Exchanges have also taken action against illegal cash mixers. For example, the Binance exchange has blocked withdrawals to Wasabi a bitcoin wallet that uses the mixing services of CoinJoin. The Justice Department has labeled as a crime the use of mixers to hide crypto transactions.
Tornado Cash might not be far behind criminal action by the Department of Justice. The DOJ arrested the founder of Bitcoin Fog for facilitating the illegal laundering of $335 million since 2011. In August 2021, the owner of bitcoin mixer Helix pleaded guilty to the felony of laundering $300 million for criminals.
Regulators like the U.S. Financial Action Task Force and the European Union’s AMLD-5 have adopted rules that will make laundering money by bitcoin mixers and other means more difficult.
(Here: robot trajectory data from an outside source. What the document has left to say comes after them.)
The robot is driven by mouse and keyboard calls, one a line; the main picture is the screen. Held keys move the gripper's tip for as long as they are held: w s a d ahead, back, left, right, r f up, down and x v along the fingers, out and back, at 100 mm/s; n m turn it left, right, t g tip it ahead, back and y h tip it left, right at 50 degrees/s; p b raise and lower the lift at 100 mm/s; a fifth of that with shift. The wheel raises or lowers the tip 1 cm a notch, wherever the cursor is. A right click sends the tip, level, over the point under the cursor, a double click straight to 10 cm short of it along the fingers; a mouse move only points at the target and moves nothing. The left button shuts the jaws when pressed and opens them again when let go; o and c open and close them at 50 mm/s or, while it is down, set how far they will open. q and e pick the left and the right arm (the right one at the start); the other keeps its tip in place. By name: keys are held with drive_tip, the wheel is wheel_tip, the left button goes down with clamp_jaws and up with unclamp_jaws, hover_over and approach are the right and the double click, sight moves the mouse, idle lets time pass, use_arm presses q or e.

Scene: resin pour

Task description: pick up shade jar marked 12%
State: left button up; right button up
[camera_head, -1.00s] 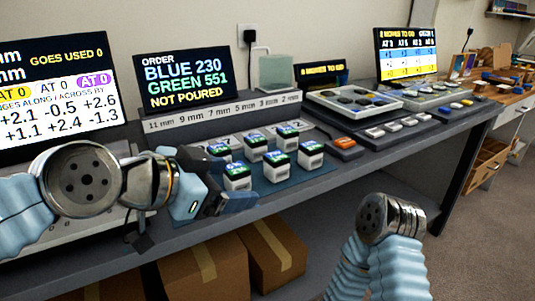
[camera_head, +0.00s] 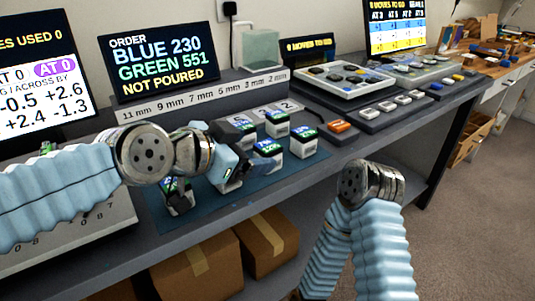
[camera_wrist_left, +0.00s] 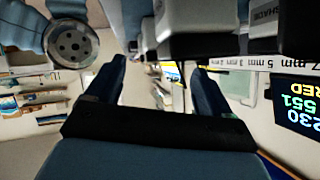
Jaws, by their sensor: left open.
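Several white shade jars with dark lids and green-blue labels stand on a dark blue mat (camera_head: 285,175). The jar at the front middle (camera_head: 267,161) carries a label that seems to read 12%; the print is small. My left gripper (camera_head: 240,168) is just left of that jar, among the front jars, and partly covers a neighbouring jar (camera_head: 225,184). In the left wrist view its two fingers (camera_wrist_left: 155,85) are spread with nothing between them. White jar bodies (camera_wrist_left: 190,47) show above the fingers there, one marked SHADE. My right arm's gripper is out of sight.
A ledge marked in millimetres (camera_head: 205,97) runs behind the jars. An orange-topped block (camera_head: 339,127) and a grey tray (camera_head: 345,80) lie to the right. Screens stand at the back. Cardboard boxes (camera_head: 205,272) sit below the bench.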

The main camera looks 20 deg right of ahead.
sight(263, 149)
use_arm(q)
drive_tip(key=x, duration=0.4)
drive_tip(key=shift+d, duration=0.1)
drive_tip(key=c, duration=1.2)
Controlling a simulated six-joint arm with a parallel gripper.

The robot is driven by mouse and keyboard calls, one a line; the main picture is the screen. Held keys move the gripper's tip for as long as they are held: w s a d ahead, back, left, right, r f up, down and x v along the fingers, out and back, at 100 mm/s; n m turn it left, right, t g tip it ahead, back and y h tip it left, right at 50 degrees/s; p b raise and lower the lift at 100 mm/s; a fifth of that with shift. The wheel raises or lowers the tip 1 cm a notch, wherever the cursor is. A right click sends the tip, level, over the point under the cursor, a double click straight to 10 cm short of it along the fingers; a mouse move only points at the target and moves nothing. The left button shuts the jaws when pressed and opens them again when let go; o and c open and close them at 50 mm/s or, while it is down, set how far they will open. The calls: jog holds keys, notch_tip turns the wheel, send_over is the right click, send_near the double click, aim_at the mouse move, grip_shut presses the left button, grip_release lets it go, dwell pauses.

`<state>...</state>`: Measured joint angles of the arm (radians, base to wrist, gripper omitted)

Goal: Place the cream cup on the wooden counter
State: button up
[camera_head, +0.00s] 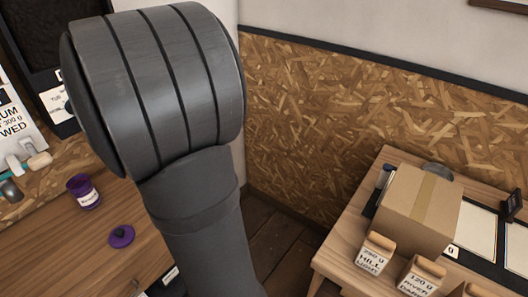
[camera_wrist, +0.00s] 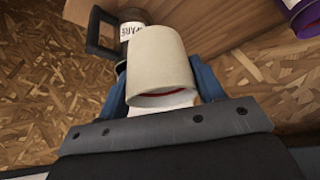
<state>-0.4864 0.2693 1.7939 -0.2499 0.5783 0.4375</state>
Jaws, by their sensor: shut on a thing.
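The cream cup (camera_wrist: 158,65) is in the wrist view, between the two blue fingers of my gripper (camera_wrist: 160,90). The gripper is shut on it. The cup's open rim faces the gripper's palm, and a thin red line shows inside the rim. A wooden counter (camera_head: 98,262) is at the left of the head view. A wooden surface (camera_wrist: 245,48) also shows behind the cup in the wrist view. Whether the cup touches it, I cannot tell. My arm hides the gripper and cup in the head view.
A purple jar (camera_head: 84,192) and purple lid (camera_head: 121,236) sit on the left counter. A dark-handled container labelled SPARE (camera_wrist: 131,32) stands close behind the cup. Bare counter lies around the lid.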

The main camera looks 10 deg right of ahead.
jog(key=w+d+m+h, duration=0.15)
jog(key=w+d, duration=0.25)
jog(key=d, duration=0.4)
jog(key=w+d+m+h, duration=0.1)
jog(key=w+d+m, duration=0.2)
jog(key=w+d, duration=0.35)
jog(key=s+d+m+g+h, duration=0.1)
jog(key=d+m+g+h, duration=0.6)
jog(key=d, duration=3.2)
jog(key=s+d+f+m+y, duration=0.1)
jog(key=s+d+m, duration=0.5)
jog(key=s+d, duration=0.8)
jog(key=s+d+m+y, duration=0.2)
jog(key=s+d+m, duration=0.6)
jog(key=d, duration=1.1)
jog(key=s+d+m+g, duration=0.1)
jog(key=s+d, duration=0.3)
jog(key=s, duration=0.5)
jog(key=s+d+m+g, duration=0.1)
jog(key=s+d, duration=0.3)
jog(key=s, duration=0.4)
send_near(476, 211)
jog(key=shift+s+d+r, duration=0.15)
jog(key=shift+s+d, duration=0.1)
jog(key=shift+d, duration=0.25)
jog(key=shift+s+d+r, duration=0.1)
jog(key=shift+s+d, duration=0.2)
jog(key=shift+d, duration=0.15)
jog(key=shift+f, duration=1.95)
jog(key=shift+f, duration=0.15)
Unfortunately, crypto geeks never sleep. They continually seek alternatives to mixers to conceal illegal crypto transactions. Regulators, as soon as they issue anti-mixing regulations, are confronted with new devices. China simply banned all crypto mining and transactions. Money laundering is not the only problem. The complexities and volatility of crypto are ignored by advertisers of crypto as seen on the telecast of the 2022 Super Bowl.
Many uneducated investors were taken in for investments in Bitcoin at $65,000 which plummeted over the first few months of 2022 to less than $25,000. Trading on crypto exchanges is not subject to limitations on leveraged investments on margin. Investors were hit with enormous margin calls.